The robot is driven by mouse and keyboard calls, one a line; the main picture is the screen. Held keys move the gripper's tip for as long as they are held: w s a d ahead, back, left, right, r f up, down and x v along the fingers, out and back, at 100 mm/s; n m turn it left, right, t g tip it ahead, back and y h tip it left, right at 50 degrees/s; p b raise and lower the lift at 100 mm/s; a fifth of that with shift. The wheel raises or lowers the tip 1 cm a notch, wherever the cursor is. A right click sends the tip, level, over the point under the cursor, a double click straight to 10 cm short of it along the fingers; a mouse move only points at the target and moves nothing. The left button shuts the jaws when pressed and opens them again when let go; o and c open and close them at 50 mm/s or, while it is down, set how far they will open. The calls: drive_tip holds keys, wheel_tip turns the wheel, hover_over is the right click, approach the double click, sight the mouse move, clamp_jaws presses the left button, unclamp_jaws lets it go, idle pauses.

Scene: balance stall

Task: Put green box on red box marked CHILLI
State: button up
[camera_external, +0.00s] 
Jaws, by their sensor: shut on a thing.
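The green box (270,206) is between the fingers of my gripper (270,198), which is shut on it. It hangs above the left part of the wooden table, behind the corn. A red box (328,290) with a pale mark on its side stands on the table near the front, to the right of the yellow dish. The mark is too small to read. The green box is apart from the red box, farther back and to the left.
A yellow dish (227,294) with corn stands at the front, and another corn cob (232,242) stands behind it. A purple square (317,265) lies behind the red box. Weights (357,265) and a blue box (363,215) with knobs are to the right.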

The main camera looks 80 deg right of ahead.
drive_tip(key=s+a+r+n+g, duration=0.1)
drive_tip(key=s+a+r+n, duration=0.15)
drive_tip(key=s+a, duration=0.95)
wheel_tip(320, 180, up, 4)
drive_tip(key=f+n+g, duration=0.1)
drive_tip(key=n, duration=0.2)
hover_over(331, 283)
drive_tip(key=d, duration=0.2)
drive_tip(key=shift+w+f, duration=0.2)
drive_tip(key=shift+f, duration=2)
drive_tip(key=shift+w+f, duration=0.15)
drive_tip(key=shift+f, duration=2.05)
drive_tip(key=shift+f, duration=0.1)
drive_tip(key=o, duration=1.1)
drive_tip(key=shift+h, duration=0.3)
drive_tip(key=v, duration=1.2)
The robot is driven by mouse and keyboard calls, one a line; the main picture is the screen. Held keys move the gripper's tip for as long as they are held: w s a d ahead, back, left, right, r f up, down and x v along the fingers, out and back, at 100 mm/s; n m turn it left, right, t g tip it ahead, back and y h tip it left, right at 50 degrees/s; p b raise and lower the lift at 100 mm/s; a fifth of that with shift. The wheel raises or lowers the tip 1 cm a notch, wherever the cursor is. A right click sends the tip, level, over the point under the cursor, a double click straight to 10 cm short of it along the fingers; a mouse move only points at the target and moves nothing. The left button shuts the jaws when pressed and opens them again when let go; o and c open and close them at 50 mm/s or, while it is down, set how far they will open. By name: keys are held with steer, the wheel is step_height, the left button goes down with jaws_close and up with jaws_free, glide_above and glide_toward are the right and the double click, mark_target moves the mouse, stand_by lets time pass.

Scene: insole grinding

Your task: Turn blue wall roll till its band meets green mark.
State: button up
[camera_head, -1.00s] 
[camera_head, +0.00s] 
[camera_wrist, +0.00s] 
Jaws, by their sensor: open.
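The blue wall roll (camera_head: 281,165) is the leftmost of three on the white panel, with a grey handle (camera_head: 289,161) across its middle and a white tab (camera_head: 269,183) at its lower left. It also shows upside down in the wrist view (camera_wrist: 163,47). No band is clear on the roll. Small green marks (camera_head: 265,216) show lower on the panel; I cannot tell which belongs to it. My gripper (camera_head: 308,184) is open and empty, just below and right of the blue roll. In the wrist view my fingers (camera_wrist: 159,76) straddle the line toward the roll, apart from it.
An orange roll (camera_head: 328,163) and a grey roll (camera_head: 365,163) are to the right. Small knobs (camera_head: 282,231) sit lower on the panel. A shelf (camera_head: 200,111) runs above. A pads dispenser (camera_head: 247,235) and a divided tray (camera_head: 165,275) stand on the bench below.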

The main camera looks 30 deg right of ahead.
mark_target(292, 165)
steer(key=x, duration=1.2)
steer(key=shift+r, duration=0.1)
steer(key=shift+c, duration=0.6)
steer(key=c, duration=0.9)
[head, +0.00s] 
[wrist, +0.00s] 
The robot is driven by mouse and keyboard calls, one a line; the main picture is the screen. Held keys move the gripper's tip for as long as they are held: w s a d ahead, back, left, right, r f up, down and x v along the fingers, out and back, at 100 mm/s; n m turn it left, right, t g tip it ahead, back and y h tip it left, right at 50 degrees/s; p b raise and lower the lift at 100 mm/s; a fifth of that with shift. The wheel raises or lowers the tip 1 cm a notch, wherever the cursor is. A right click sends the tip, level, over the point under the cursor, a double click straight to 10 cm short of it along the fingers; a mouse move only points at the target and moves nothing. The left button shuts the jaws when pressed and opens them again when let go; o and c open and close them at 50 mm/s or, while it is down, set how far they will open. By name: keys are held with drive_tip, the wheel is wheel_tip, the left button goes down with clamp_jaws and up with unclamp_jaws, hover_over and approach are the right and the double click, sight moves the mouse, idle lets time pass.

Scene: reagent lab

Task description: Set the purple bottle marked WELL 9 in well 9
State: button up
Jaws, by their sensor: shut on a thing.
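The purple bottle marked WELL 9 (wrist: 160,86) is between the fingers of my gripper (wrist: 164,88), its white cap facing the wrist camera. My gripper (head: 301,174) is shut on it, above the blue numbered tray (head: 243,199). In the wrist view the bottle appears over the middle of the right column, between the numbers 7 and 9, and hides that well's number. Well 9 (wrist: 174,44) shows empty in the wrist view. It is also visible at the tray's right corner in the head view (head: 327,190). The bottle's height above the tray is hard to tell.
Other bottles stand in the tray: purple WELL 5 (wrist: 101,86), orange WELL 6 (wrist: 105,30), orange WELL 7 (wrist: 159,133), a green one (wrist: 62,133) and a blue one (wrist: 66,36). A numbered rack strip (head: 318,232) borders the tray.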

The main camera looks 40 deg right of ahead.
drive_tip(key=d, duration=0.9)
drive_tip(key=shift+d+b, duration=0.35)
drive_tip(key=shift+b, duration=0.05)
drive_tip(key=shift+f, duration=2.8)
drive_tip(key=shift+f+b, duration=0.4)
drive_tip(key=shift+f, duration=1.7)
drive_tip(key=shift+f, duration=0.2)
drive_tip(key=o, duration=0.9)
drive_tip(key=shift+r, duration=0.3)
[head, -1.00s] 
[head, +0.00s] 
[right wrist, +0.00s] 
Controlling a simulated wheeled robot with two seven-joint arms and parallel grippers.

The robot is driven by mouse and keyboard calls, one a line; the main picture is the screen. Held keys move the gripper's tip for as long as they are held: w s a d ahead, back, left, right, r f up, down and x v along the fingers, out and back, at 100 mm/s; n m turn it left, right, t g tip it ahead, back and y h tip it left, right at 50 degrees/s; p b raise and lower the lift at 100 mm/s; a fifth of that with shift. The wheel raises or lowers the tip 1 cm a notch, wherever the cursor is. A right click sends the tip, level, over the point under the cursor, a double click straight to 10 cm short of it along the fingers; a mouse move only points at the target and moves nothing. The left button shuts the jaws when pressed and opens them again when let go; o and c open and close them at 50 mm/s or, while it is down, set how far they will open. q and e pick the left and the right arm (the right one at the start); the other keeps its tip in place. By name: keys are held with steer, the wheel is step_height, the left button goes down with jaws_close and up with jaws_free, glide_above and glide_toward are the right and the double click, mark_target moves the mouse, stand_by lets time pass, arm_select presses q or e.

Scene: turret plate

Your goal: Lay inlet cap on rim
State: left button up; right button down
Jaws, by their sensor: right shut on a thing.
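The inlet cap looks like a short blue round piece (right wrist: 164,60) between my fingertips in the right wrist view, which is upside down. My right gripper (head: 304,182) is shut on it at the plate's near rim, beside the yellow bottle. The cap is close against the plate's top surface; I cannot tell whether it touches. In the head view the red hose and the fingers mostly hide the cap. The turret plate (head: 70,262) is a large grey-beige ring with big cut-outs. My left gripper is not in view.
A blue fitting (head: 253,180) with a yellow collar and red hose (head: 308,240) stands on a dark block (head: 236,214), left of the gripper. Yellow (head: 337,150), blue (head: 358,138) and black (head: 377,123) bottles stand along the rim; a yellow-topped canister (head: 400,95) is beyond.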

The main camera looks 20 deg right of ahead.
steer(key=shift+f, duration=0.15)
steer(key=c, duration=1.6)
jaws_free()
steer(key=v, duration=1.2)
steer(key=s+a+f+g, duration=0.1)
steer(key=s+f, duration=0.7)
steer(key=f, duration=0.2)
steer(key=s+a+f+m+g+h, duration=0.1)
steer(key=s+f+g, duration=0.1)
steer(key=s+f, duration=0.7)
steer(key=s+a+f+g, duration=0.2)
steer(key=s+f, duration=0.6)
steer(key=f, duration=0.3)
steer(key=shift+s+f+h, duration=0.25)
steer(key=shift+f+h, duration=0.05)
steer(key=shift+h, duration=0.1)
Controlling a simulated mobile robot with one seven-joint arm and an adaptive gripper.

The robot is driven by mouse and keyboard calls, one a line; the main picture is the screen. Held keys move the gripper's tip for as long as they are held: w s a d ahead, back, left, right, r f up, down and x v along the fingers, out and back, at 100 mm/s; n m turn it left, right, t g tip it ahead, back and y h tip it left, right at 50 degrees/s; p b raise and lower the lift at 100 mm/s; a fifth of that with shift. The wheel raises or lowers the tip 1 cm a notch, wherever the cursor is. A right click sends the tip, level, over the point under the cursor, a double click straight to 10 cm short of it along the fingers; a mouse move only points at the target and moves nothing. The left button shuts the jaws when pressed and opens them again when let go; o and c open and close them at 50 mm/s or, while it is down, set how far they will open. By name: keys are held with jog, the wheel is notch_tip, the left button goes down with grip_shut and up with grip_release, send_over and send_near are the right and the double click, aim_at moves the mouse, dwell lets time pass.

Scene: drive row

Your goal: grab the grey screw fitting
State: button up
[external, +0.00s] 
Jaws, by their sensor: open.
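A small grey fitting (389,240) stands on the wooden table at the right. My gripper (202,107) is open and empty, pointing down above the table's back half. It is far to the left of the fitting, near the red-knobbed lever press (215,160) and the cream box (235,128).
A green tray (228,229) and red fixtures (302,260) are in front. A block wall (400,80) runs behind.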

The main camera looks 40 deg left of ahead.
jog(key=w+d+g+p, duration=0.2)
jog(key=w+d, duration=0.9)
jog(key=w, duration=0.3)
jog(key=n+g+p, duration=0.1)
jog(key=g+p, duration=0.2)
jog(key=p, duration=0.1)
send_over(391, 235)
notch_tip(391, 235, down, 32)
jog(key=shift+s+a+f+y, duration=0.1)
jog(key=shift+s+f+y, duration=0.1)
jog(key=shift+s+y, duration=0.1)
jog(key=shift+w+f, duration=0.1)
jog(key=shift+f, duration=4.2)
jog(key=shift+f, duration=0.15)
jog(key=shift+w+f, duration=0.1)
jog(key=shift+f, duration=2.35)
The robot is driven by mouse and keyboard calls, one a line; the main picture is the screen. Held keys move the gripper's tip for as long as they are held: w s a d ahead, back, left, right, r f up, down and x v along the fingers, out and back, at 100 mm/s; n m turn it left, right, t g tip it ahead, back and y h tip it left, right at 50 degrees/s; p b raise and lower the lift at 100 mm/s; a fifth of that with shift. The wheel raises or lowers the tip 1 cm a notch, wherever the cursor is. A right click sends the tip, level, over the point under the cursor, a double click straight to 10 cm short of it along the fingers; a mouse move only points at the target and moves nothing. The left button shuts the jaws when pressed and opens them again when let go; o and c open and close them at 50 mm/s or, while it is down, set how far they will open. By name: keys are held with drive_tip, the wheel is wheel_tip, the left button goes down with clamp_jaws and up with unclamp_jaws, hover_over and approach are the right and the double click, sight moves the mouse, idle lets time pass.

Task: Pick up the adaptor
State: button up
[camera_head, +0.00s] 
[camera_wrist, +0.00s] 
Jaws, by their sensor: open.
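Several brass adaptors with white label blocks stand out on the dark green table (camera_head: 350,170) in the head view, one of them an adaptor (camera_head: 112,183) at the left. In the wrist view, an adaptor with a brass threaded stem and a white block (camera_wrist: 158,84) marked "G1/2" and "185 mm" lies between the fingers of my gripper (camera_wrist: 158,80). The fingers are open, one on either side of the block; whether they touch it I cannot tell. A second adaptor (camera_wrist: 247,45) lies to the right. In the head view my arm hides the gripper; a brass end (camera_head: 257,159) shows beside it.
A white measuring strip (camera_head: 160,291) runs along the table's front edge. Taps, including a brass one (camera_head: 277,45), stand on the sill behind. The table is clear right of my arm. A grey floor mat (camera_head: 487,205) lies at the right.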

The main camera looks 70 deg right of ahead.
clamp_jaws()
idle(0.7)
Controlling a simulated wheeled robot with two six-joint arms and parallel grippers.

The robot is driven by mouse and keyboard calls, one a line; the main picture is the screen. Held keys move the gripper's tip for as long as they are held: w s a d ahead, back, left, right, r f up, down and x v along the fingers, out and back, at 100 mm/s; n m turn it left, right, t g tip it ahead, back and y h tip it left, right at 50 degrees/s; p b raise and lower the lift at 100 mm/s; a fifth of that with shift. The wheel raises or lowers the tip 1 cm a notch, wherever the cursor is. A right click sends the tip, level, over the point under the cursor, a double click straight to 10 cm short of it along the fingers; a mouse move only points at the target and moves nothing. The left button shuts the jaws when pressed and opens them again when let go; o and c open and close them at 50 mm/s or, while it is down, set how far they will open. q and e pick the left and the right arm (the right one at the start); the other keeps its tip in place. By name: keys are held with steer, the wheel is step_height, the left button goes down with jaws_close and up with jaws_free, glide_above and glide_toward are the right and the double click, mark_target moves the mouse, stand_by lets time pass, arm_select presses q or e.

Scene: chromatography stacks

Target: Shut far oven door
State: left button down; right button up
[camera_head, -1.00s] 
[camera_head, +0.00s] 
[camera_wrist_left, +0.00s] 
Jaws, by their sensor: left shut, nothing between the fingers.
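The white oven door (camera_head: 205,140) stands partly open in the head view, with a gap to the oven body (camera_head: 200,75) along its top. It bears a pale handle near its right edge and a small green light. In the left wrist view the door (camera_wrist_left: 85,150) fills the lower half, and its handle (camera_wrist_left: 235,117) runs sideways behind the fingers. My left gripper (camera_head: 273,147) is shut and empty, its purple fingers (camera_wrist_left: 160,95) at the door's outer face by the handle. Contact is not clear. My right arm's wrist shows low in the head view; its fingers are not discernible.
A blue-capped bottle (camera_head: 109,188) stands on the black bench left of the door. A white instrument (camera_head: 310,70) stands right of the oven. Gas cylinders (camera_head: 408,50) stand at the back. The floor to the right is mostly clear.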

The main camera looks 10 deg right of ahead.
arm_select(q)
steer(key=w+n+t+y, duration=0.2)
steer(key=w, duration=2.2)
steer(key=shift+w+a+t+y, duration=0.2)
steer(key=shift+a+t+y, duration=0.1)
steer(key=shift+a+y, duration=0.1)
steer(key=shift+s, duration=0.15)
○ ○ ○
Prompt » Provide the number of lines in these entries that hold the word "goal", without any accompanying text.

Response » 2